Is Elon Musk a Visionary or a Crazy Person?

Elon Musk, the CEO of Tesla and Space X, has some bold, and daunting visions of the future. Among other things, he (as well as I), believes that humans need to become a multi-planetary species to ensure our continued survival. This is a statement, and prospect, that requires multiple levels of thinking and consideration. There are far more questions than there are answers on this topic as of yet, meaning that the most pertinent portions of this discussion are the most immediate ones. In particular, we should look to root causes of the (proposed) necessity to expand our colonization beyond our home planet. There are a bevy of causes; but overpopulation and environmental deterioration are chief among them. Although an argument can surely be made for either one being the preeminent concern, I would argue that degradation of the environment is the more pressing issue.

There are sections of the Earth that seem — and are overpopulated to the point that it significantly affects the quality of life for the people living there. Much of India is an excellent example, as well as portions of China. We can see the effects of overpopulation manifested in forms ranging from institution of governmental policy to direct loss of life as a result of the conditions surrounding various situations. While these circumstances are both tragic and compelling, they do not usurp the implications that continued abuse on our climate carry. While overpopulation is something that is inevitable so long as we retain the ability to sufficiently feed a growing population (which is a dubious insinuation), the Earth becoming practically inhabitable by current standards is a significantly more dire proposition. The juxtaposition, essentially, is humanity reaching a “cap” on its population versus humanity being decimated and its population resetting. A hard reset — a mass extinction event (which is more common than it may seem) — is most certainly a more persuasive argument for reaching the galactic milestone of colonizing neighboring celestial bodies.

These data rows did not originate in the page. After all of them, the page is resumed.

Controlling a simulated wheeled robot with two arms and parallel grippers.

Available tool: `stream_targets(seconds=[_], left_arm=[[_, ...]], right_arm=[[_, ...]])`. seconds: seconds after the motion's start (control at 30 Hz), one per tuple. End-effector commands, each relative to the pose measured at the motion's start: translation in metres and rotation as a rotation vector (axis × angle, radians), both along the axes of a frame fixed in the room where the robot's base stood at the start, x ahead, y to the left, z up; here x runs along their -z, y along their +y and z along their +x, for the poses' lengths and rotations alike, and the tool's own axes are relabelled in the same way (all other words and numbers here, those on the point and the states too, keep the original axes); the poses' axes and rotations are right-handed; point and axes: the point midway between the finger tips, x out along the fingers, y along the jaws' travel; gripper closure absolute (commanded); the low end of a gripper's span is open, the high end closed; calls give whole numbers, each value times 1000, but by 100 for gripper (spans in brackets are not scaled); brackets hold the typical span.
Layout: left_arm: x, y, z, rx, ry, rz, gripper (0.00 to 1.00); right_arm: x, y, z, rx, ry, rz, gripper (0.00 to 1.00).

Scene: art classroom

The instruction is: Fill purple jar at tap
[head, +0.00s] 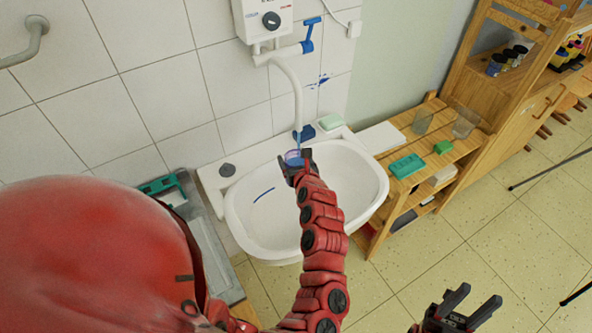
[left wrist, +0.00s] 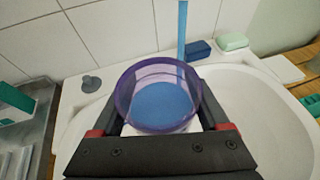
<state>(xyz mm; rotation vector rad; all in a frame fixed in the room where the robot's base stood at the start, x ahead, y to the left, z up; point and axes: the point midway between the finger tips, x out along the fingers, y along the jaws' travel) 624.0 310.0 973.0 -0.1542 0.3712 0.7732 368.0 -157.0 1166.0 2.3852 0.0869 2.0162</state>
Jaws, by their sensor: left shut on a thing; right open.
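The purple jar (head: 293,158) is held upright over the white sink (head: 352,206), below the tap spout (head: 297,95). In the left wrist view the see-through purple jar (left wrist: 122,92) has blue liquid inside. A blue stream (left wrist: 182,30) comes down from above and meets the far rim area of the jar; whether all of it falls inside, I cannot tell. My left gripper (head: 297,170) is shut on the jar, with its fingers on both sides (left wrist: 160,132). My right gripper (head: 468,308) is open and empty, low at the right, away from the sink.
A water heater (head: 262,18) with a blue lever (head: 308,35) is on the tiled wall. A blue block (left wrist: 199,49) and a green soap (left wrist: 232,41) lie on the sink's back rim. A wooden shelf (head: 470,150) stands at the right. A metal drainer (head: 205,240) is at the left.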

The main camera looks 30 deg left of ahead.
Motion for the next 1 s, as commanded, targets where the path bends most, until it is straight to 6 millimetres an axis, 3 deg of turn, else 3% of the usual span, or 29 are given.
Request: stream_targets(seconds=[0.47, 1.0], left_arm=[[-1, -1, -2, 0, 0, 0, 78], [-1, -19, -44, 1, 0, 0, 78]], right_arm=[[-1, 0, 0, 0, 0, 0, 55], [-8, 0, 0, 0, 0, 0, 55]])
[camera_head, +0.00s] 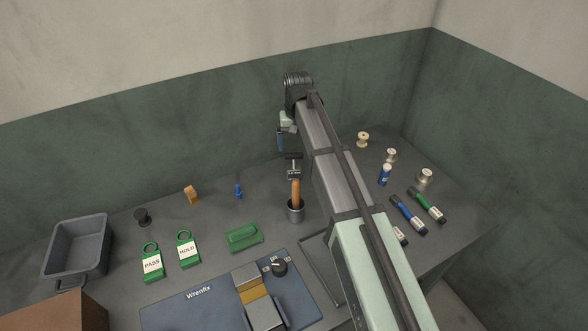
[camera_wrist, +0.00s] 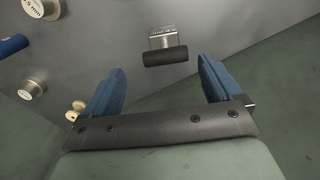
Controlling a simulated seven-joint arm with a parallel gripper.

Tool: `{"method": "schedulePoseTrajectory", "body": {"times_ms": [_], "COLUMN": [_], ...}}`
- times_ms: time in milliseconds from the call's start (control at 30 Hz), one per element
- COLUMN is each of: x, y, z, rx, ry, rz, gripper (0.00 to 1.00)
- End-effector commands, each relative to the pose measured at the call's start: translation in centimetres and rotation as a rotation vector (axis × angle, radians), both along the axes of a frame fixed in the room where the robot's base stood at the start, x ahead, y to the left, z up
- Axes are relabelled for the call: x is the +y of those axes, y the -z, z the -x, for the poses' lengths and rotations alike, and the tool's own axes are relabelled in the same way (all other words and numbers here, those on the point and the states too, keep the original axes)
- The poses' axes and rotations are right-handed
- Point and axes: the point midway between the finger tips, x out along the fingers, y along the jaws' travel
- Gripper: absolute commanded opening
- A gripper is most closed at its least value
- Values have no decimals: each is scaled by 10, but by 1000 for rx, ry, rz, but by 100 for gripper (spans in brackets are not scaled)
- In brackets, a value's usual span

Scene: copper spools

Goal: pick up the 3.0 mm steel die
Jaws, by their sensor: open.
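A small steel block (camera_wrist: 160,37) with a printed label and a black cylindrical bar (camera_wrist: 166,57) lies ahead of my open fingers in the wrist view. I take it to be the steel die, though its print is too small to read. In the head view the block (camera_head: 294,171) and black bar (camera_head: 293,156) show left of my arm, behind an orange handle. My gripper (camera_wrist: 160,82) is open and empty, with blue fingers apart. The bar lies in the gap's line, beyond the fingertips. In the head view, one blue finger (camera_head: 281,141) shows near the back wall.
The orange handle (camera_head: 296,190) stands in a grey cup (camera_head: 295,213) in front of the block. Spools (camera_head: 425,177), a blue can (camera_head: 384,175) and labelled tools lie right of my arm.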

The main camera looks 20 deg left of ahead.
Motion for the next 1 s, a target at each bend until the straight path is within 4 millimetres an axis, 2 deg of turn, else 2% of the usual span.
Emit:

As for the plan itself, it is in the initial stages of development. Elon Musk has made a proposal that puts the initial costs around $10B. According to Musk, the first voyage carrying human passengers could embark by 2024 — if the plans go on without a hitch. This of course is an unlikely caveat, but the shorter-than-anticipated timeline is promising. Musk also estimates that a colony on Mars would take between 40–100 years to become fully self-sufficient.